Monday, September 17, 2007
Immigration: Myth and reality.
" Why Undocumented immigrants do not want to go through the legal channels" just because Immigration system is Bureaucratic and obsolete, making Undocumented Immigrants easy target of scapegoating..
The two main legal ways for immigration into the country are through family-based and work-based channels. Most new legal immigrants come through as infant children, spouses, and parents of American citizens. Another 226,000 slots are set aside for other family members, with about 27,000 slots for each country. Where there are a high number of petitions, the process is backlogged. Current wait time for a citizen to bring in their spouse or young child is seven years, sometimes even longer. while bringing in a sibling or adult child is on average a twenty-two-year wait.
The agony of waiting more than five years for a visa to visit her husband, a mushroom picker in Pennsylvania, led Irene Velazquez to make a desperate attempt to cross the border through the Arizona desert. She perished in the sweltering heat, and was recovered only after her distraught husband left his job to frantically search for her body in a remote mountainous region.
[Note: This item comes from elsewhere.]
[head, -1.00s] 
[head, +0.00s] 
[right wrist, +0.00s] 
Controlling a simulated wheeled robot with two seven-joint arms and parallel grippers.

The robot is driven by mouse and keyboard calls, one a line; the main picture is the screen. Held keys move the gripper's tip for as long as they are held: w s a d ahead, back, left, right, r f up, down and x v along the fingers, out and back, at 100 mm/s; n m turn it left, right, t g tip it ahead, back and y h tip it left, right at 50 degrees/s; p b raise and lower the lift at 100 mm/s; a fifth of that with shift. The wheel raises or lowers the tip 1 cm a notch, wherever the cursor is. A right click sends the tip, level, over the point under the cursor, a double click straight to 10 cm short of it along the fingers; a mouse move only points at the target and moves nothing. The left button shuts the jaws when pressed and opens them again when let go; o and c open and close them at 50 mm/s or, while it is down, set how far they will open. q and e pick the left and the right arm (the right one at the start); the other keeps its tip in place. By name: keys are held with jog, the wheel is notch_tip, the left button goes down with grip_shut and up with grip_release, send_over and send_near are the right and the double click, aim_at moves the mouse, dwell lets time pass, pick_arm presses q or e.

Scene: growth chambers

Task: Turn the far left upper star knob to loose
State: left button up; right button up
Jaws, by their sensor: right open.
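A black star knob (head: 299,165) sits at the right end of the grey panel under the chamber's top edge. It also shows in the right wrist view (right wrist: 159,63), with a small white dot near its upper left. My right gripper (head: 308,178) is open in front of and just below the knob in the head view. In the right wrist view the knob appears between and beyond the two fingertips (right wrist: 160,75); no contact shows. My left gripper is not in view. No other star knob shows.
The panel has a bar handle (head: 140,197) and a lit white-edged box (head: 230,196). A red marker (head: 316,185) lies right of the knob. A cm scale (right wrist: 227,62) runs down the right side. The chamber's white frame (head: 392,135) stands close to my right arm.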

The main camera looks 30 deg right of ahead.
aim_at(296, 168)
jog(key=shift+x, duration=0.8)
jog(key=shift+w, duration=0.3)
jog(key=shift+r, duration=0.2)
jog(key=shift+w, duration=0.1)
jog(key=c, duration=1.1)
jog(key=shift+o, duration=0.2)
The second channel is through a work visa, which allows only 140,000 slots per year. Of these, only 10,000 are set aside for low-skilled labor. The process requires that the employer first prove that he couldn’t find an American to take the job, which can take up to two years. After that, the wait could be up to four years to obtain the visa.
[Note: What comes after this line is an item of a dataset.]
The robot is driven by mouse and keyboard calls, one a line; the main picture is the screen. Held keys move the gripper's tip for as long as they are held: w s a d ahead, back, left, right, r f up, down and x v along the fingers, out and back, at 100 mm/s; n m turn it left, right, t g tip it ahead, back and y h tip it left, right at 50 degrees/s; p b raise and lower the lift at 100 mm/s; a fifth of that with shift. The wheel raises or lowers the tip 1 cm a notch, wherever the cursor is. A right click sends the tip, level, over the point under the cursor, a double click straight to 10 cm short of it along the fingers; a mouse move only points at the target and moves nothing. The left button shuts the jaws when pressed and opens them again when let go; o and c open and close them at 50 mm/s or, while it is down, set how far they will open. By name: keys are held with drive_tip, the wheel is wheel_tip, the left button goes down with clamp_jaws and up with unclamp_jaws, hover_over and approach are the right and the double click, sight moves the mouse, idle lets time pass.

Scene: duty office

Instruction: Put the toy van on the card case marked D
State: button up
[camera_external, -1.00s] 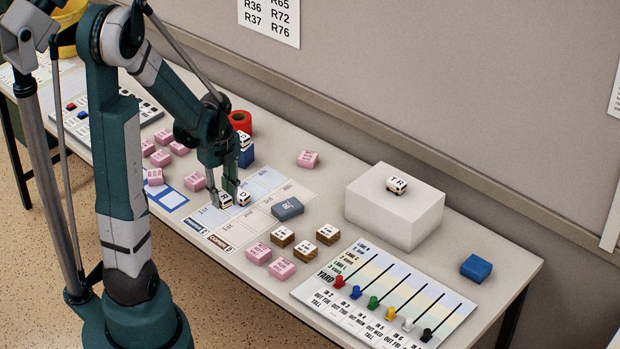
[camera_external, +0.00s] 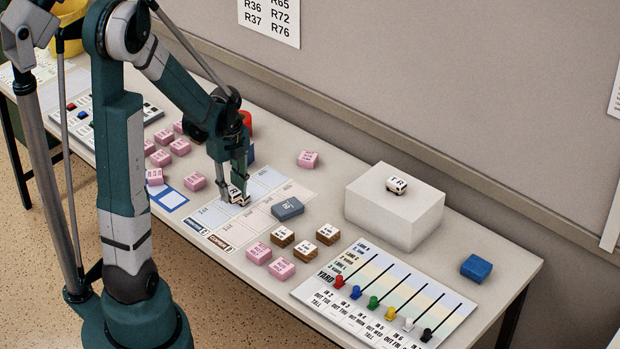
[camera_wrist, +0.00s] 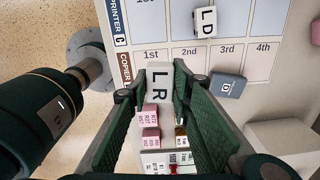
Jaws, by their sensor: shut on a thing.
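My gripper (camera_external: 235,188) is shut on a white toy van marked LR (camera_wrist: 158,88), which shows between the fingers in the wrist view. In the external view the held van (camera_external: 238,194) is over the printed grid sheet and seems a little above it. The card case marked D (camera_wrist: 228,87) is a grey-blue block lying on the sheet, to the right of my gripper; it also shows in the external view (camera_external: 287,208). Nothing is on top of it. Another white van, marked LD (camera_wrist: 205,22), stands on the sheet in the wrist view; the held van and gripper largely hide it externally.
A white van marked TR (camera_external: 397,184) stands on a white box (camera_external: 394,215). Brown-and-white blocks (camera_external: 327,234) and pink blocks (camera_external: 258,253) lie in front of the sheet. A blue case (camera_external: 476,268) lies far right. A red roll (camera_external: 245,120) is partly hidden behind my gripper.

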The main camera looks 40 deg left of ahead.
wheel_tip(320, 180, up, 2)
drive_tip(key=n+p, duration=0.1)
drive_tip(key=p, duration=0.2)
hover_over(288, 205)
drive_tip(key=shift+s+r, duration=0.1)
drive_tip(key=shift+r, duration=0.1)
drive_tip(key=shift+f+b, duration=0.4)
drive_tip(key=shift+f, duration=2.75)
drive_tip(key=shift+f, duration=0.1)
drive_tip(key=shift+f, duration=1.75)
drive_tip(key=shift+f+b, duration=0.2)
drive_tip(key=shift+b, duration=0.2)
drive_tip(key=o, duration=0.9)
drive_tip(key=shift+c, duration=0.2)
Considering that there are 10.3 million gainfully employed undocumented workers in the U.S., the legal route is designed to fail. As one immigrant commented, “we have played by the rules and gotten nowhere. I’m better off telling my son to come here illegally.”
The cynical nature of big business regarding immigration is illustrated by the actions of the Western Growers Association (WGA), the largest agricultural trade organization in Arizona and California. Their executive vice president, Jasper Hempel, recently stated his support for the “war on terrorism,” stating, “We are like every other American.… We want to make sure our borders are secure against terrorists and drug smugglers.” In November 2004, when lettuce farmers in Arizona experienced labor shortages due to an expanded use of Border Patrol checkpoints, the WGA “stepped in and requested ease up until the farmers could get enough workers to make sure the multimillion dollar crop wouldn’t perish.”